La scena si sposta sempre più al di fuori del gruppo della sacra famiglia e più laicamente s'interessa dei pastori, dei venditori ambulanti, dei re Magi, dell'anatomia degli animali. Benché Luigi Vanvitelli definì l'arte presepiale "una ragazzata", tutti i grandi scultori dell'epoca si cimentarono in essa fino all'Ottocento inoltrato.
Nel Seicento il presepe allargò il suo scenario.

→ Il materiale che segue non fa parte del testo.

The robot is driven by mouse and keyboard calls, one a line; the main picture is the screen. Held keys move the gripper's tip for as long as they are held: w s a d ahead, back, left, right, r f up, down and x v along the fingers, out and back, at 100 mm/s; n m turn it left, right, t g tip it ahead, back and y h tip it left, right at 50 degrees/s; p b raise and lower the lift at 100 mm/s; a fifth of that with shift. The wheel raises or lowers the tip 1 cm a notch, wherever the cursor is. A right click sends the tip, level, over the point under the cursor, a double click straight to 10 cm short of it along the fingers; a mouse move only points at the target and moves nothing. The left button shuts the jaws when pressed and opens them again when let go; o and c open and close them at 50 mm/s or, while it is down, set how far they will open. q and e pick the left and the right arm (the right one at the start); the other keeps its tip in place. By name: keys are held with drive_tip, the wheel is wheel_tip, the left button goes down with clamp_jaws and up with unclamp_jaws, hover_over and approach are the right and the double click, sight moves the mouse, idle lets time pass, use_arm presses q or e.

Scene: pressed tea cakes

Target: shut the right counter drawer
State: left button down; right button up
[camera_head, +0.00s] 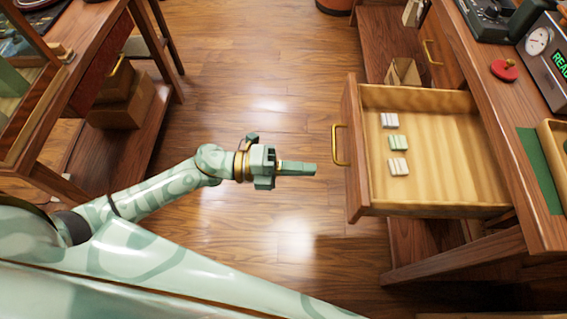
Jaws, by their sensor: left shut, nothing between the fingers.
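The right counter drawer (430,199) stands pulled out from the counter on the right. Its wooden front (350,150) faces left and carries a brass handle (335,146). Several small pale and green wrapped blocks (399,143) lie inside the drawer. My left gripper (312,169) is shut and empty. It points right, just left of the drawer front and slightly nearer than the handle, with a small gap in the picture. My right gripper is not in view.
The right counter (495,120) bears a scale-like device (545,52), a red knobbed object (505,70) and a green mat (541,165). Another drawer with a brass handle (432,53) sits further back. Bare wooden floor (255,70) lies between the counters.

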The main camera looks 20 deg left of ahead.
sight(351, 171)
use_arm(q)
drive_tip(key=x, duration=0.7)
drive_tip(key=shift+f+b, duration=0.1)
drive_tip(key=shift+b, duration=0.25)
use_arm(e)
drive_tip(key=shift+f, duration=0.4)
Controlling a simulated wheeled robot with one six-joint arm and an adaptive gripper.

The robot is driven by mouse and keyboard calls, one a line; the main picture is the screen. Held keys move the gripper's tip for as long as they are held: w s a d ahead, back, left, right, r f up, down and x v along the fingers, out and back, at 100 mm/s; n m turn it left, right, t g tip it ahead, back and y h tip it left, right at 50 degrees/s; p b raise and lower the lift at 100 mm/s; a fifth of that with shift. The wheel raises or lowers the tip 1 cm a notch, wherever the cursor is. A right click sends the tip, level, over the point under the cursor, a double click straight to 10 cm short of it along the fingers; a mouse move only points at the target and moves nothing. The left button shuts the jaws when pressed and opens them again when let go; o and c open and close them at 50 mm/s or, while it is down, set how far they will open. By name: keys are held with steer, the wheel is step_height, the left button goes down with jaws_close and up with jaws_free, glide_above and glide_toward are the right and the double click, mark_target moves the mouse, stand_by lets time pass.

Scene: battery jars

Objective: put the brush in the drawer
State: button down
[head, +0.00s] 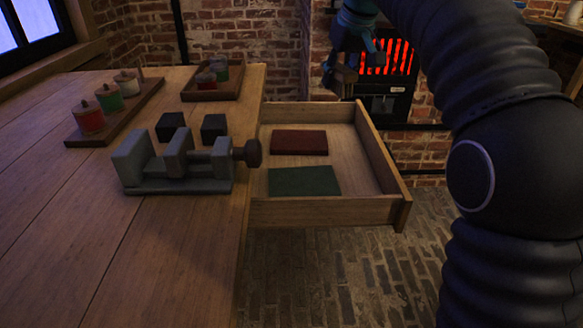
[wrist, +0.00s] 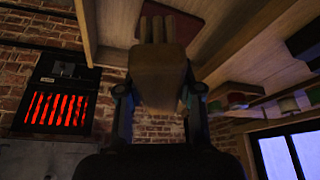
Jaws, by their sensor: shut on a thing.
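The wooden drawer (head: 355,185) stands open at the table's right side. A dark red pad (head: 299,143) and a green pad (head: 304,181) lie flat inside it.
A grey vice (head: 185,168) and two black blocks (head: 170,126) stand on the table beside the drawer. Trays of lidded jars (head: 115,110) stand farther back. A heater with glowing red bars (head: 386,57) is by the brick wall. The drawer floor right of the pads is bare.

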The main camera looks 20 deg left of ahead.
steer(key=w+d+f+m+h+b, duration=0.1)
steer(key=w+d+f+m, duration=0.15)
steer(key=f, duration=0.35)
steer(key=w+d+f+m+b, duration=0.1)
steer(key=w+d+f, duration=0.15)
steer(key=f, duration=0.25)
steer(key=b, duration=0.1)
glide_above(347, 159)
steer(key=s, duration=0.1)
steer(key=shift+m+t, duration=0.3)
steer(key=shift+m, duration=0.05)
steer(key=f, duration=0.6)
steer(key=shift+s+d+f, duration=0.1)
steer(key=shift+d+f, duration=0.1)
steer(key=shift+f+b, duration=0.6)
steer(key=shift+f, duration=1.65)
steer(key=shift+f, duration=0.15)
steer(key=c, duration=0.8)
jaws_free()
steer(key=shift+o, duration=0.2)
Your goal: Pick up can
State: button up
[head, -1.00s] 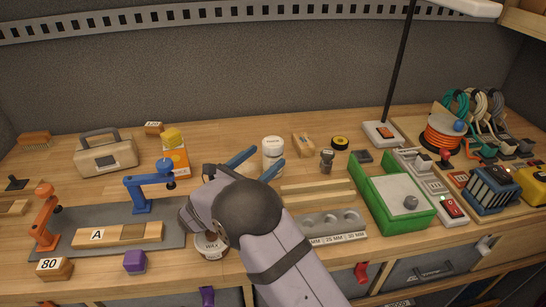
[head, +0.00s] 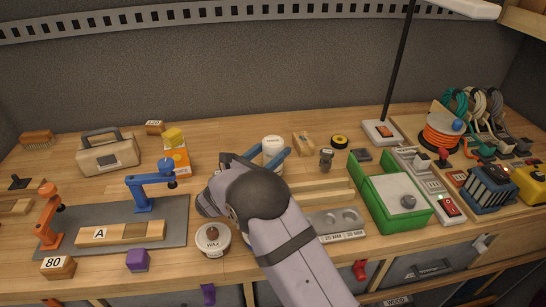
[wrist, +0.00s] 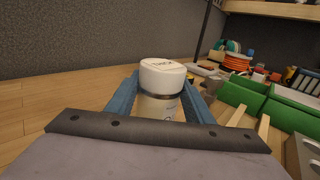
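A white can with a dark band under its top (head: 272,145) stands upright on the workbench, partly hidden behind my gripper in the head view. In the wrist view the can (wrist: 161,80) stands between the two blue fingers, its lower part hidden by the gripper body. My gripper (head: 265,156) is open, with one finger on each side of the can. I cannot tell whether either finger touches it. A round tin labelled WAX (head: 212,240) sits near the bench's front edge, left of my arm.
A blue clamp (head: 150,185) and an orange-and-white box (head: 177,160) stand to the left. A lamp pole (head: 400,65) rises behind. The bench behind the can is clear.

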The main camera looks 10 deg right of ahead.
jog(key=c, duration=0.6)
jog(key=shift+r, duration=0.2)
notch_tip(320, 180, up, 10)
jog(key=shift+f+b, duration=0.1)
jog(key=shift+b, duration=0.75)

Non venne più rappresentata la sola grotta della Natività, ma anche il mondo profano esterno: in puro gusto barocco, si diffusero le rappresentazioni delle taverne con ben esposte le carni fresche e i cesti di frutta e verdura e le scene divennero sfarzose e particolareggiate (Michele Perrone fu tra gli artisti principali in questo campo), mentre i personaggi si fecero più piccoli: manichini in legno o in cartapesta saranno preferiti anche nel Settecento.
Il secolo d'oro del presepe napoletano è il Settecento, quando regnò Carlo III di Borbone. Per merito della fioritura artistica e culturale in quel periodo anche i pastori cambiarono il loro sembiante. I committenti non erano più solo gli ordini religiosi, ma anche i ricchi e i nobili.
Una delle collezioni più ricche e più grandi di presepi nel mondo si trova nel Museo Nazionale Bavarese (Bayerisches Nationalmuseum) a Monaco di Baviera. La maggior parte della collezione è arrivata al museo dalla collezione privata di Max Schmederer.
Ma il Museo della Certosa di San Martino è certamente il punto di riferimento per gli studi sul presepe Napoletano, oltre ai ricchi presepi ancora conservati integri a Napoli e altrove. Forse il più celebre e acclamato esempio di presepe napoletano è il presepe Cuciniello realizzato tra il 1887 e il 1889 ed esposto a San Martino; un altro celeberrimo, esposto talvolta a palazzo reale, è il Presepe del Banco di Napoli.
Nel Novecento questa tradizione è gradualmente scomparsa, ma oggi grandi presepi vengono regolarmente allestiti in tutte le principali chiese del capoluogo campano e molti napoletani lo allestiscono ancora nelle proprie case.